Пожалуй, не только у Толстого, но и во всей мировой литературе невозможно найти ничего подобного этой картине крайней бесовской одержимости. Как знать, может, не одна только творческая интуиция, но и страшный опыт минувшей ночи в Арзамасе открывал теперь художнику темные состояния человеческого духа?
Русские критики иногда позволяли себе мечтать о некоем идеальном писателе, соединившем вместе наиболее яркие особенности в искусстве двух великих современников: психологическое мастерство Толстого и остроту духовного видения Достоевского. Созданные Толстым в эпоху безграничной творческой свободы сцены романа, посвященные самоубийству героини, безусловно, приближались к подобному идеалу. Не случайно Достоевский был так потрясен этими картинами: он словно угадывал тут нечто родственное своим романам, только перенесенное в иную сферу «чувствительно» осязаемых, полностью укорененных в реальном, земном времени и пространстве художественных описаний.
Оставалась ли у героини Толстого возможность повернуть назад в решающую минуту? Ведь мы хорошо знаем, что писателю с первых дней работы над романом было ясно, чем кончится дело. Но, художник-реалист, он все же до последнего мгновения не лишал Анну свободы выбора. Правда, выбор давно уже состоялся. Тем не менее, пока Анна жила на свете, он не мог считаться окончательным. Иначе это был бы языческий фатум, рок, а «роман широкого дыхания» открывал именно христианские истины о мире и человеке.

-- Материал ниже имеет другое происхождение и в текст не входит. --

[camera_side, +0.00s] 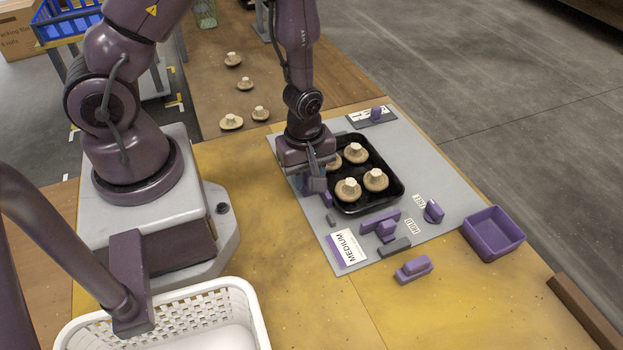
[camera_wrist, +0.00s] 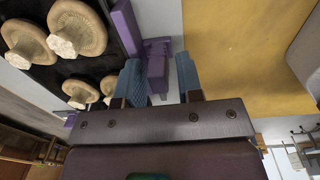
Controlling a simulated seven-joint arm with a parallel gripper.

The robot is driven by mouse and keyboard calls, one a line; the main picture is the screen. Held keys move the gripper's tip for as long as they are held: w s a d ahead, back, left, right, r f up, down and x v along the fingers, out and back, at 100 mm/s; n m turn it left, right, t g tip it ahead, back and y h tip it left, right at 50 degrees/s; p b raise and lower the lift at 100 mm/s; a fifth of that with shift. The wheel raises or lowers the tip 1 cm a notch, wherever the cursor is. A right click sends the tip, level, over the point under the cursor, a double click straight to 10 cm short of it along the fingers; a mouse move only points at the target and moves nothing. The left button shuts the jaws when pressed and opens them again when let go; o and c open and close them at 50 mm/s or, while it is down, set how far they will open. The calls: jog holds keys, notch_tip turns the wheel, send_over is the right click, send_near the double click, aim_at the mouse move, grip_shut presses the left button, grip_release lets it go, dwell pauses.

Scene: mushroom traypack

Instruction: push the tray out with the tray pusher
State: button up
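The black tray (camera_side: 398,187) lies flat on the grey mat and holds several pale mushrooms. In the wrist view the tray (camera_wrist: 108,56) is at the left. The tray pusher, a purple bar with an upright handle (camera_wrist: 157,60), stands beside the tray's edge there. My gripper (camera_wrist: 161,78) is low over the handle, with a blue finger on either side. A strip of grey mat shows between the handle and the right finger, so the fingers look open. In the side view my gripper (camera_side: 317,178) is at the tray's left edge and mostly hides the pusher.
Another purple piece with a bar (camera_side: 380,220) lies just in front of the tray. Near it are a MEDIUM card (camera_side: 346,249), a grey block (camera_side: 394,247) and a purple stamp-like piece (camera_side: 413,269). A purple bin (camera_side: 493,234) stands at the right, a white basket (camera_side: 165,318) at the front left.

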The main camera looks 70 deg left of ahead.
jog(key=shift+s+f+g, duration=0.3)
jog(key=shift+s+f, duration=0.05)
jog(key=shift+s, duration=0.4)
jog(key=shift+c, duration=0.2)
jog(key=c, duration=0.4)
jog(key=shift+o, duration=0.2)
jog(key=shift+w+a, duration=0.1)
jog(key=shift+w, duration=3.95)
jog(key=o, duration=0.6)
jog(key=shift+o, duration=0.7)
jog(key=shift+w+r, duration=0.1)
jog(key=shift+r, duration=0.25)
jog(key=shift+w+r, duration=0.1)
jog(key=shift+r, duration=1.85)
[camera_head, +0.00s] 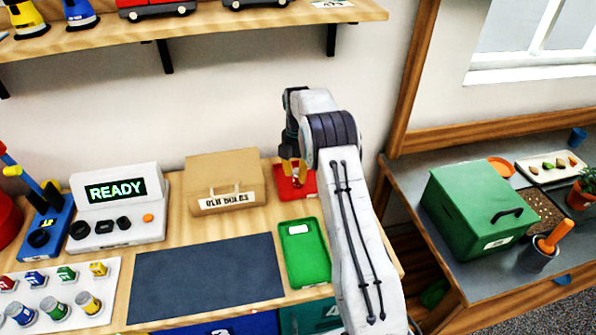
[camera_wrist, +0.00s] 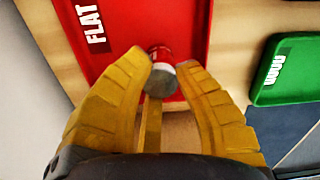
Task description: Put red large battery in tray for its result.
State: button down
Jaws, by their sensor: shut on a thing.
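My gripper (camera_head: 293,172) reaches to the back of the bench, over the red tray (camera_head: 306,187). In the wrist view, the yellow fingers (camera_wrist: 163,66) are shut on a red battery (camera_wrist: 160,80) with a white band and a grey end. The battery is over the red tray (camera_wrist: 180,22), which is labelled "FLAT"; I cannot tell whether it touches the tray floor. In the head view the battery cannot be made out. The green tray (camera_head: 304,252) lies nearer on the bench, empty; its label in the wrist view (camera_wrist: 272,72) appears to read "GOOD".
A tester (camera_head: 115,212) shows "READY" at the left. A cardboard box (camera_head: 225,178) stands left of the red tray. A white rack (camera_head: 60,292) holds several coloured batteries. The dark mat (camera_head: 208,278) is bare. A green box (camera_head: 475,215) stands on the right table.

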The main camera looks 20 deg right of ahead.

Среди жестоких, убийственных мыслей, которые терзали героиню незадолго до ее отчаянного шага, внезапно, как светлое пятно, выплывало воспоминание о далекой, еще в юности, поездке в Троице-Сергиеву лавру, правда, кажется, лишь затем, чтобы Анна острее ощутила весь ужас нынешнего своего положения. Потом, проезжая по городу, она слышала звон колоколов московских церквей. Но вражеский голос тотчас же начинал твердить свое: «Зачем эти церкви, этот звон и эта ложь? Только для того, чтобы скрыть, что мы все ненавидим друг друга…» И вот у самого края пропасти, возле идущего мимо состава, борьба за ее душу вспыхивала в последний раз. Бесконечно любящий каждое свое создание (разве можно прочесть иначе сказанное Толстым?) Господь посылал героине последнюю надежду. Решаясь на страшный шаг, Анна перекрестилась. «Привычный жест крестного знамения вызвал в душе ее целый ряд девичьих и детских воспоминаний, и вдруг мрак, покрывавший для нее все, разорвался, и жизнь предстала ей на мгновение со всеми ее светлыми прошедшими радостями». Анна не смогла вернуться. Слишком многое мешало этому.